## Entries

- - - - - - -

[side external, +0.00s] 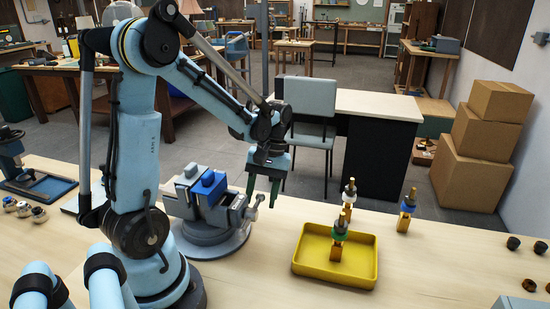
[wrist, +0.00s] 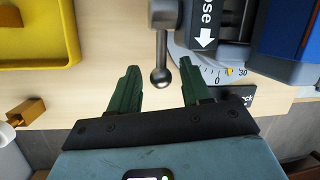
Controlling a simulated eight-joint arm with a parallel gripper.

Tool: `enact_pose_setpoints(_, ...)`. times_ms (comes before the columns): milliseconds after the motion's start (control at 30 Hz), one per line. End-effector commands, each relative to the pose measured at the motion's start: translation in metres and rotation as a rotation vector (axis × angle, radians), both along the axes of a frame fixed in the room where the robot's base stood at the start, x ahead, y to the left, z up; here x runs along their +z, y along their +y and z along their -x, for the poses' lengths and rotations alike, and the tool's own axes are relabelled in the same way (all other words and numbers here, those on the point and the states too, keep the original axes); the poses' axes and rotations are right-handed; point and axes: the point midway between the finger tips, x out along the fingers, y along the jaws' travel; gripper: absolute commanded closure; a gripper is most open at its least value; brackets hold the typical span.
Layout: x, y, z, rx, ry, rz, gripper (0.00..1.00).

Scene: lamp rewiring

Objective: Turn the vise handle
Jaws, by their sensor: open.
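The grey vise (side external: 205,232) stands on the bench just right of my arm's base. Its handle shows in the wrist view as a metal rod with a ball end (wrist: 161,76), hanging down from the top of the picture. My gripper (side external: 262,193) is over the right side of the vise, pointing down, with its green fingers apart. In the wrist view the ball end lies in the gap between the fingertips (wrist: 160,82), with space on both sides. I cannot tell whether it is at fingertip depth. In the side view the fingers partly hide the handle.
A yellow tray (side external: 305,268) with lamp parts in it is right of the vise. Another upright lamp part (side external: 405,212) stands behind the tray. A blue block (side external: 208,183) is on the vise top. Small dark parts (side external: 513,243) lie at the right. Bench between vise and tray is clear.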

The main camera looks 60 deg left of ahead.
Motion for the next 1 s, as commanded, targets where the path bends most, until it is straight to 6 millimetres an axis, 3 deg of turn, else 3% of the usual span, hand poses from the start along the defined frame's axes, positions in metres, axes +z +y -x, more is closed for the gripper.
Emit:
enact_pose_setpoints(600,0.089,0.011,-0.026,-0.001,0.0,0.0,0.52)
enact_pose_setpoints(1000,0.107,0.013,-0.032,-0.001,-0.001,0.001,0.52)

- - - - - - -

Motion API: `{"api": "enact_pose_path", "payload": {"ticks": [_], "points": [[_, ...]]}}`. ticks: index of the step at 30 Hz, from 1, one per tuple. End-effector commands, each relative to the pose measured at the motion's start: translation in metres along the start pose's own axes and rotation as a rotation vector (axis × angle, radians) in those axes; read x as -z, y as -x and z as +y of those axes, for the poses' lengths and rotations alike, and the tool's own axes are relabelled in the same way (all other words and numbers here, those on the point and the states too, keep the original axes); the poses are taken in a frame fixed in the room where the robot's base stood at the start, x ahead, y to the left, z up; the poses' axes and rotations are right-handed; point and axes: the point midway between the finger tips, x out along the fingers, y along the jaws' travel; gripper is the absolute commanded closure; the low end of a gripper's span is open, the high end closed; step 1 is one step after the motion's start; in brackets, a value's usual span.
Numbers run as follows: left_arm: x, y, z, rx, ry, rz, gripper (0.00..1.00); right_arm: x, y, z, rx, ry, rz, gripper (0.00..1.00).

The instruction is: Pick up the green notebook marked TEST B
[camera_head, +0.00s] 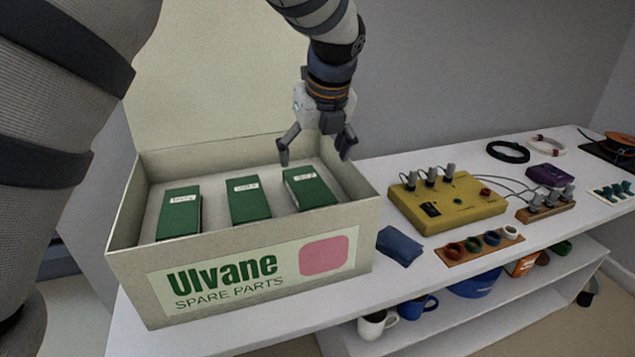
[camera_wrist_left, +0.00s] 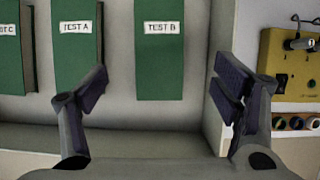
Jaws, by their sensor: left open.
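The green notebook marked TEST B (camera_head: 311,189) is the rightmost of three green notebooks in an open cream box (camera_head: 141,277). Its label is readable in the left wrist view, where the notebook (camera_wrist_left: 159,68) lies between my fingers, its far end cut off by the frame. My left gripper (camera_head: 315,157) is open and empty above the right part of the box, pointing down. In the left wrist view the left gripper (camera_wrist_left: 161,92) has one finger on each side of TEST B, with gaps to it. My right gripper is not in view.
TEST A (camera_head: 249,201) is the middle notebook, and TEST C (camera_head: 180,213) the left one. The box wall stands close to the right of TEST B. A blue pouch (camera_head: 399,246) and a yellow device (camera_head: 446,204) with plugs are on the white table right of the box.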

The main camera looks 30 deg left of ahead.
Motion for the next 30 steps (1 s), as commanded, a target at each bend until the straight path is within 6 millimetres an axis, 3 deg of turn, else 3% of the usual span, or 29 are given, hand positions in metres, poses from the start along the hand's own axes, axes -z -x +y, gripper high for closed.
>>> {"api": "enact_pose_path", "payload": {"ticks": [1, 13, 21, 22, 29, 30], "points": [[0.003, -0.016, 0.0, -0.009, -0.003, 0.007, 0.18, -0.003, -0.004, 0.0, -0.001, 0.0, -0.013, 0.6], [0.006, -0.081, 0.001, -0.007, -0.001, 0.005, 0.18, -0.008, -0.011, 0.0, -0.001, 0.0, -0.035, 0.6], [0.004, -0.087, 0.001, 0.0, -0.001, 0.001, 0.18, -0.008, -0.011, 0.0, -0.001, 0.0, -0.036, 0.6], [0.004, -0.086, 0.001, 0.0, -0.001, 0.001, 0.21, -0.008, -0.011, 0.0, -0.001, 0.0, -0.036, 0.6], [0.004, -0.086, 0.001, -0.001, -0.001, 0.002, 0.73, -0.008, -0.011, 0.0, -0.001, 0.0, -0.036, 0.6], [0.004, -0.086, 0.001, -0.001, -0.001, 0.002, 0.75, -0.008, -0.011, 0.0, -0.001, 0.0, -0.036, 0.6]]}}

- - - - - - -

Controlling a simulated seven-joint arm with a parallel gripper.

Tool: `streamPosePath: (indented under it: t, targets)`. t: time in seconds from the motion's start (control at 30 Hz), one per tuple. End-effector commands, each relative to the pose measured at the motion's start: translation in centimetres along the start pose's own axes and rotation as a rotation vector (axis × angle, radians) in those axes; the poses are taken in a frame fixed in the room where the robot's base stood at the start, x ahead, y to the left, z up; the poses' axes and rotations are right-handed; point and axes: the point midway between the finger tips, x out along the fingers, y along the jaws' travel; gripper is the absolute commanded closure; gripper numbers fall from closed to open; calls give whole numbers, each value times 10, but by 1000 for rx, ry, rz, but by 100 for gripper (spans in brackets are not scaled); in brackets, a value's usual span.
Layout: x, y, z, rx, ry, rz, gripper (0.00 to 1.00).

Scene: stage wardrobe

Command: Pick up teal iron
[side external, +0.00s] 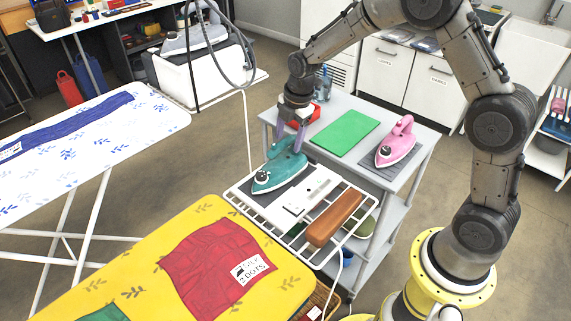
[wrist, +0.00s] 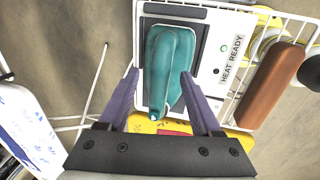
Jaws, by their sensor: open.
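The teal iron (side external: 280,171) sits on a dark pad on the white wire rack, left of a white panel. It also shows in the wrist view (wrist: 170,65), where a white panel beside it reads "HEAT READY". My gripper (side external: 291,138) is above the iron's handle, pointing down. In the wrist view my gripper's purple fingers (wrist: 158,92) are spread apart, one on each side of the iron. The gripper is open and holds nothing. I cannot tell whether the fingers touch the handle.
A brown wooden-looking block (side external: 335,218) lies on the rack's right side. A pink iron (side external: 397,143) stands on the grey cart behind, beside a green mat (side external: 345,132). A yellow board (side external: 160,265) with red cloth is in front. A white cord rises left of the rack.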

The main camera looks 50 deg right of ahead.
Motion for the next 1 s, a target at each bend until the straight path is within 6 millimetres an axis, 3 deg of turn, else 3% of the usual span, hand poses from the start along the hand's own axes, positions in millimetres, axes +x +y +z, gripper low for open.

- - - - - - -

## Task objective
Above are the records. Copy word for word only their lines from the one holding "Numbers run as" through the one holding "[camera_wrist_left, +0.00s]", both included, and skip the images.

## Result for this task
Numbers run as follows: left_arm: x, y, z, rx, ry, rz, gripper (0.00..1.00); right_arm: x, y, z, rx, ry, rz, gripper (0.00..1.00).

The instruction is: Pick up the green notebook marked TEST B
[camera_head, +0.00s] 
[camera_wrist_left, +0.00s] 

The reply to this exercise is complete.